その後、キャンプ好きの友人らにその話をすると、「キャンプのマウンティングの世界は、なかなか奥深いよ」と呟く。聞けば、道具や作法、スタイルを巡り、さまざまな派閥争いも生まれているという。
「見栄を張って道具を買い続けているのが馬鹿らしくなって、しばらくキャンプから離れることにしました」
こう話すのは、神奈川県在住のAさん(35・男性)。Aさんは、10年ほど前からキャンプにのめり込み、休みのたびに道具を車に積んで自然の中に出かけては、外遊びを満喫していた。流れが変わってきたのが、ここ数年のキャンプブームだ。ブームに乗じてキャンプ人口が増え、Aさんの周りの友人や同僚でも、新たにキャンプを始める人が出てきた。
最初の頃は「一緒に行く相手が増えて嬉しい」とホクホクしていたのだが、友人や同僚が揃え始めた高価格帯で知られる人気ブランドのキャンプ道具を前に、対抗心がむくむくと湧き始めた。よく一緒にキャンプに行くメンバーで作ったLINEグループには、「どうせ買うなら、このブランドのテントじゃないと」「○○や××のブランドは、恥ずかしくて使えない」と、いつしかブランド意識にあふれた会話が繰り広げられるように。
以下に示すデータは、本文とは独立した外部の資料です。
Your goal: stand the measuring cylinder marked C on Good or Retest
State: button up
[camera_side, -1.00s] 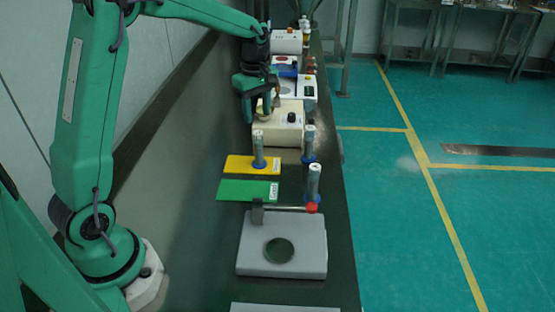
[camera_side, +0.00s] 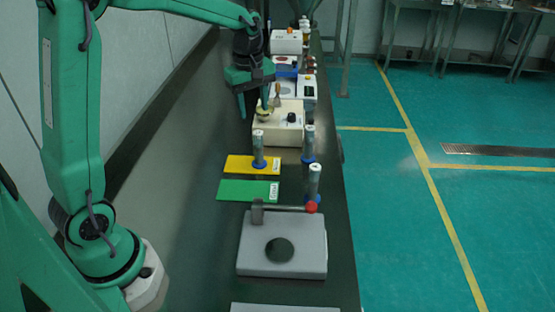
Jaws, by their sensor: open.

「今月はこれを買った」「ボーナスでは、あれを狙っている」と、“買った自慢”や“買う予定リスト”を送り合うのも常だ。Aさんはそれまで特にブランド志向がなく、「安くて使い勝手の良いもの」という自分なりの基準で道具を選んでいたが、友人や同僚らに触発され、徐々に自分もブランドの道具を揃えるようになってしまった。